Source : A partir de World debt table, World development indicators (2001), Banque Mondiale (2000) et (2001)

D’après ce tableau, on remarque en effet, qu’avec les restrictions sur les entrées de capitaux, la part des prêts à court terme ne diminue pas automatiquement. Aux Philippines par exemple, elle a augmenté et n’a commencé à diminuer que quatre ans plus tard. Pour les autres pays, la baisse observée est très faible, mais cette baisse s’est accélérée dans tous les pays en 1998, cela peut être attribué aux conséquences de la crise asiatique de 1997. Quand au volume total de la dette, aucune diminution particulière n’a été observée, bien au contraire, il augmente d’année en année jusqu’en 1997.

Il est assez difficile d'évaluer empiriquement l'efficacité de ces contrôles. Les agents économiques peuvent en effet être très créatifs en matière de moyens nécessaires pour activer les flux internationaux de capitaux et contourner ainsi les contrôles. Dans les pays qui ont instauré des obstacles sur la mobilité des capitaux, le secteur privé a traditionnellement eu recours à une sur-facturation des importations et une sous-facturation des exportations afin d’éluder les contrôles légaux sur les flux de capitaux. Ainsi, les flux réels de capitaux dépassent de loin les mouvements de capitaux légalement prévus. Par conséquent, et d’après plusieurs études 74 , dans les pays où les capitaux ont fait l’objet de contrôle, l’approche traditionnelle fondée sur les obstacles légaux peut générer des résultats trompeurs. D'après le graphique III.4 qui retrace l'évolution du compte erreurs et omissions nettes, on remarque que l'évolution de ce compte diffère entre les pays d'Amérique Latine et les pays d'Asie du Sud Est. En effet, en Corée à partir de la fin de 1996 et jusqu'en 1998, une importante baisse du niveau de ce compte a été constatée, mais à partir de 1998 ce compte a rapidement gonflé. Aux Philippines, en revanche après une importante hausse en 1997, mais qui n'a pas pu atteindre le niveau prévalant jusqu'en 1996, le compte erreurs et omissions nettes a enregistré une baisse pendant les deux années qui ont suivi.

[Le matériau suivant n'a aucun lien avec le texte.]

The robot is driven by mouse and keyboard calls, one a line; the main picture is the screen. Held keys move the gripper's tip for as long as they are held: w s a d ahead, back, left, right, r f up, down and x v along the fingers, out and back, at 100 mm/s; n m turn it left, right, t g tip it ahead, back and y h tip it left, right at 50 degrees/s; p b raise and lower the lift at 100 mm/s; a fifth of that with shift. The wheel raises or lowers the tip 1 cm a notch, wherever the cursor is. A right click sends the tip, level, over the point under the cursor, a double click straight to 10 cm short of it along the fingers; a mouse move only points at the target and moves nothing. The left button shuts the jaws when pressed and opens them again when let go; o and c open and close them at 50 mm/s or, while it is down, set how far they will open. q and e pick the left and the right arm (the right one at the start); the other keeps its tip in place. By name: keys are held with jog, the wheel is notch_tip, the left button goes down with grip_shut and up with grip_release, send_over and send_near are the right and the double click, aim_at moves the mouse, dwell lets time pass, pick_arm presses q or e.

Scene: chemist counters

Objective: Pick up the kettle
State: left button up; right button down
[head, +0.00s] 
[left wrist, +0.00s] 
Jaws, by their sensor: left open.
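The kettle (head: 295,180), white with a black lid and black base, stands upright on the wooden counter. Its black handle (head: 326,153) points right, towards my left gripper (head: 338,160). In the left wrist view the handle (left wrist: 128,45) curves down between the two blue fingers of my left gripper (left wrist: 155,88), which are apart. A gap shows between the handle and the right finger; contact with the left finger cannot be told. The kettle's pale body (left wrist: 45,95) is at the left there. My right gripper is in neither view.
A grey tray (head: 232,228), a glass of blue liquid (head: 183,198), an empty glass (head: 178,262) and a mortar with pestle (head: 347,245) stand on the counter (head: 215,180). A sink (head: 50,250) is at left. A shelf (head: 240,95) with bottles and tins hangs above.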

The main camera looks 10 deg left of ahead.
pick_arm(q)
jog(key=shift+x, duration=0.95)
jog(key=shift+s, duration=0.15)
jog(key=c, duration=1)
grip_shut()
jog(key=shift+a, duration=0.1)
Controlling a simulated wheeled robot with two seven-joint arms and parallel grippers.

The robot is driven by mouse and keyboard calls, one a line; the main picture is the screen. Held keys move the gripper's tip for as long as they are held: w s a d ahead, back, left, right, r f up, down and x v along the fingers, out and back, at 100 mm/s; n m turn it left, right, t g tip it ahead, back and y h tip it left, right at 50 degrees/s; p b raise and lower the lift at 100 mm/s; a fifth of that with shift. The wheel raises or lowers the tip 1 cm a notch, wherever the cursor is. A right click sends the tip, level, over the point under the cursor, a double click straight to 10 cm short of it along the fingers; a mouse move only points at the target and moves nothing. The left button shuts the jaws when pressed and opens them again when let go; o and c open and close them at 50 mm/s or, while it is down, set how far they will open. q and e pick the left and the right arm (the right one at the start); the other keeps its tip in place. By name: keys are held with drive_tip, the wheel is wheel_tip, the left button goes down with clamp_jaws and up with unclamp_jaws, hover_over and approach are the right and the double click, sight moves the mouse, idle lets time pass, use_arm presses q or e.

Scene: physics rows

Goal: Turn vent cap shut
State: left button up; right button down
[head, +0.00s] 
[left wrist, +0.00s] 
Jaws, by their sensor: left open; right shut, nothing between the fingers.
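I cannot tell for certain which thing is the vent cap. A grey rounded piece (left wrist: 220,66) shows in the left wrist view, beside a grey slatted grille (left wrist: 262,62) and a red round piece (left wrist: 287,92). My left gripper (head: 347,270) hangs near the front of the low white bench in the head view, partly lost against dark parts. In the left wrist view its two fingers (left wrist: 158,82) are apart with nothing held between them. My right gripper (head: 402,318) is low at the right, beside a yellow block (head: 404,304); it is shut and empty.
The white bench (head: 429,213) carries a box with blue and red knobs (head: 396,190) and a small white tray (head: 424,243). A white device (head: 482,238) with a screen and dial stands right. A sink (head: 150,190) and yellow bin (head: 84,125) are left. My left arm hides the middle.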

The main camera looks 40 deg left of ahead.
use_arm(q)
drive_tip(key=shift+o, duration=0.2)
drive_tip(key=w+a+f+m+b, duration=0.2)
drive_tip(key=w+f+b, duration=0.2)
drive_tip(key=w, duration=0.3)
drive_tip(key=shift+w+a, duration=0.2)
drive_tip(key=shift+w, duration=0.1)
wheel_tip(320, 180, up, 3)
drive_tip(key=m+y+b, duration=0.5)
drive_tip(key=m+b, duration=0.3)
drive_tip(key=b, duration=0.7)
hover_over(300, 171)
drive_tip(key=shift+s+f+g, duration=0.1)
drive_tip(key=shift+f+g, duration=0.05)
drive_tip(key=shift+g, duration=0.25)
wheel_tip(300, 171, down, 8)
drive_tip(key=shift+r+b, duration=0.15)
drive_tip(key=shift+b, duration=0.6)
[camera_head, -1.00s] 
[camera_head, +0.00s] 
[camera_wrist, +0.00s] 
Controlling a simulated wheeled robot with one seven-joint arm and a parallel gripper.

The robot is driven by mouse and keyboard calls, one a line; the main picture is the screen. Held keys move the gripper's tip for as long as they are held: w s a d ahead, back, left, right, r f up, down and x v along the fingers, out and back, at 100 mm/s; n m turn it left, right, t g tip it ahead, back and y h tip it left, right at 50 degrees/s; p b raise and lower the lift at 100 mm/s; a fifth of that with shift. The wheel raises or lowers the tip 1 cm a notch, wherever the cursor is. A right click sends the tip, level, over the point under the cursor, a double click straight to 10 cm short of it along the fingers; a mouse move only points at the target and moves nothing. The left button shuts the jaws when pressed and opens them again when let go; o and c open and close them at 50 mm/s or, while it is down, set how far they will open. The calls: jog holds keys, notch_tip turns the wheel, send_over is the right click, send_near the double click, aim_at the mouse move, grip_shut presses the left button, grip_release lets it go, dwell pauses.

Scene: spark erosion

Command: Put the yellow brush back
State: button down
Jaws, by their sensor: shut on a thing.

En Thaïlande, le mouvement oscillatoire marquant a débuté en 1996 et pendant les deux années qui ont suivi, il y a eu plusieurs mouvements extrêmes. Contrairement à la baisse enregistrée en 1996 et 1998, le compte erreur et omissions nettes a gonflé en 1997 et en 2000. Il est à rappeler qu'en 1997 la Thaïlande a connu une crise monétaire qui a accéléré la fuite des capitaux et ceci peut éventuellement expliquer cette augmentation. En Indonésie, c'est le schéma inverse à celui de la Thaïlande qui s'est produit. En effet, entre 1997 et 2000 l'Indonésie a connu une hausse du compte erreurs et omissions nettes. Parallèlement, le compte erreurs et omissions nettes japonais a connu en 1996, 1998 et 2000 une augmentation pouvant ainsi expliquer la fuite des capitaux du Japon vers les marchés émergents et en l'occurrence vers les pays d'Asie du Sud Est. Alors qu'aux Etats Unis, à partir de 1998 et jusqu'en 2001 ce compte n'a cessé de baisser.

Le poste "erreurs et omissions" tend généralement à augmenter après l'introduction d'un contrôle. C'est ce qui a été observé au Chili en 1992 et au Brésil à la fin de 1994. Toutefois, ces hausses n'ont pas été maintenues tout au cours des années qui ont suivi. En effet, ce n'est qu'à partir de 1998 que ce poste a commencé à gonfler de manière importante pour l'Argentine, le Chili et le Brésil après de fréquentes variations tout au long de la décennie. Cette hausse n'a duré que deux années puisqu’à partir de 2000, les tendances se sont inversées. Au Mexique, en revanche c'est uniquement en 1996 et 1999 que le compte erreurs et omissions nettes a gonflé mais a commencé à baisser pendant 1997 et 1998.

Graphique III.4 : Compte erreurs et omissions nettes (milliards $EU)
Graphique III.4 : Compte erreurs et omissions nettes (milliards $EU)

Source : Base de sonnées du FMI (2003

Notes
74.

Edwards et Khan (1985)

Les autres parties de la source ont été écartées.